標題: 連續波及飛秒脈衝雷射應用於微米至奈米大小球狀物質的光學捕捉
Optical Trapping Dynamics of Micron- to Nanometer-Sized Spherical Target Materials by Continuous Wave- and Femtosecond Pulse-Mode Laser Beams
作者: 江威逸
Chiang, Wei-Yi
增原宏
Masuhara, Hiroshi
應用化學系碩博士班
關鍵字: 液晶液滴;介電奈米粒子;光學捕捉;liquid crystal droplets;Dielectric nanoparticles;Optical trapping
公開日期: 2011
摘要: 微奈米結構有機物或聚合物的光學捕捉提供光學調控分子排列以及聚焦雷射產生動態變化的資訊。這篇論文含蓋了兩個方向,分別是藉由聚焦連續波雷射光學捕捉引發微米大小液晶液珠內的分子排列以及飛秒雷射照射在50奈米大小的聚苯乙烯球所產生的動態變化。 我們探討在聚焦連續波雷射照射下液晶液珠內的分子重排而重排發生自內部並遍及整個液珠,且相轉變的門檻能量隨液珠大小而改變。我們認為當焦點體積內的光學重組克服液珠的介面錨定效應便會產生重排。藉由探討電場對液晶液珠的作用能以及引入液珠介面錨定效應的概念,我們成功建立了可解釋隨液珠大小而產生不同變化的模型。 飛秒脈衝雷射照射在50奈米大小聚苯乙烯球的動態變化呈現出極化方向控制的兩個相反方向並交互變換的散射且與雷射極化方向相互垂直。由於光電場和極化介電球誘導偶極矩之間的相互作用,我們重新討論作用在介電奈米球體上的勞倫茲力用以解釋新現象的發生。我們考慮高數值孔徑物鏡產生的軸向及橫向電場導出軸向電場是散射力及時間變化力橫向組成的原因並且控制雷利粒子散射的方向。透過這些發現,我們提供了聚焦超快雷射脈衝雷利粒子動態光學捕捉很重要的資訊。
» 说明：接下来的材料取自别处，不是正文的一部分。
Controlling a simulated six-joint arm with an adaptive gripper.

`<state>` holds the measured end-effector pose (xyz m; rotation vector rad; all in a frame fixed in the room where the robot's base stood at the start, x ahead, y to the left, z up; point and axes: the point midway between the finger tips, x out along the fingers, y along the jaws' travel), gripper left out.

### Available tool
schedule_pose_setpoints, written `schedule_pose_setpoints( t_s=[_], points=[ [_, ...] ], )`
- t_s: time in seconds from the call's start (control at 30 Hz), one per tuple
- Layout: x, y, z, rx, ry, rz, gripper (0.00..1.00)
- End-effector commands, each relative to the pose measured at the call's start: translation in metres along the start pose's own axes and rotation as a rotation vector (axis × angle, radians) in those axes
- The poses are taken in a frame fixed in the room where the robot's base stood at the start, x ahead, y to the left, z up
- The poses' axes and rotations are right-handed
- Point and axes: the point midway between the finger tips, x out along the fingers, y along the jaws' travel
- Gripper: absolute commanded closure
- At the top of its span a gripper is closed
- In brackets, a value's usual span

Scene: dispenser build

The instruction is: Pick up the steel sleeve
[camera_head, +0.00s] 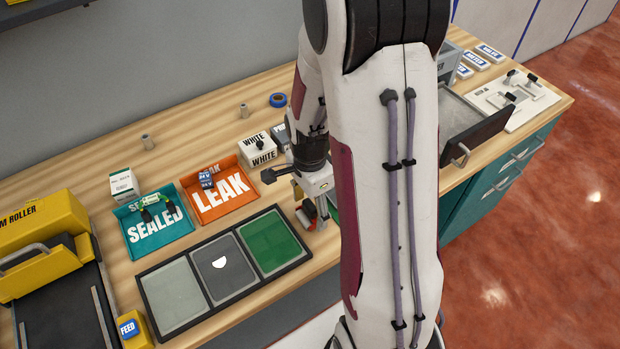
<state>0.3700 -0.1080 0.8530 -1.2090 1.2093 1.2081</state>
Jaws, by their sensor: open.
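I cannot tell from this view which is the steel sleeve. My gripper (288,192) is open, low over the bench, right of the orange tray and in front of the white boxes.
A teal SEALED tray (134,239) and orange LEAK tray (190,214) hold small items. A black-framed panel (140,285) with grey and green fields lies in front. A yellow roller machine (35,225) is left. An open drawer (483,135) is right. The rear bench is mostly clear.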

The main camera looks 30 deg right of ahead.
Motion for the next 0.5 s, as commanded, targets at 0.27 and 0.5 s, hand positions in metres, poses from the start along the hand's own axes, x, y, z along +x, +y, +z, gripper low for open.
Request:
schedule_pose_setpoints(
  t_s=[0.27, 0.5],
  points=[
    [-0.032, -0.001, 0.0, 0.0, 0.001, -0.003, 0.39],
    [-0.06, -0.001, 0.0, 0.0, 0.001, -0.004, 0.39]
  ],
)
Optical trapping of organic or polymeric micro- and nano-structures provides information on how their molecular configuration is optically manipulated or how their dynamical motions are controlled by the focused laser beam. This thesis covers both ideas of optical trapping-induced molecular configuration in micro-sized individual 4’-n-pentyl-4-cyanobiphenyl liquid crystalline droplets by tightly focused continues wave laser beam and dynamical motions of 50-nm-sized polystyrene beads by femtosecond pulsed laser beam. We explore the reconfiguration in liquid crystal droplet under the irradiation of tightly focused cw laser beam. We show that reconfiguration took place throughout the inside of droplet, and the threshold power of the phase transition depends on droplet size. We propose that the droplet reconfiguration takes place when optical reorientation at the focal volume overcomes the droplet-liquid interfacial anchoring effect. By considering interaction energy of liquid crystal droplet by electric field and introducing liquid crystal droplet interfacial anchoring effect, we succeeded in building a model which can indicate the dynamic change depending on size. The dynamic motions of the 50 nm-sized polystyrene beads impinged by femtosecond pulsed laser beams show the polarization-controlled scattering in two opposite directions, in alternating manner, perpendicular to the laser polarization. To understand this new phenomenon we reconsider Lorentz force acting on a dielectric spherical nanoparticle due to interactions between light electric field and induced dipole moment of the polarizable dielectric sphere. We take axial and lateral electric fields into account produced by high numerical aperture objective lens. The axial electric field is responsible for lateral components of the scattering and temporal forces, and hence, controls the scattering directions of the Rayleigh particles. These findings provide important information about the dynamic optical trapping of the Rayleigh particles by highly focused ultrashort laser pulses.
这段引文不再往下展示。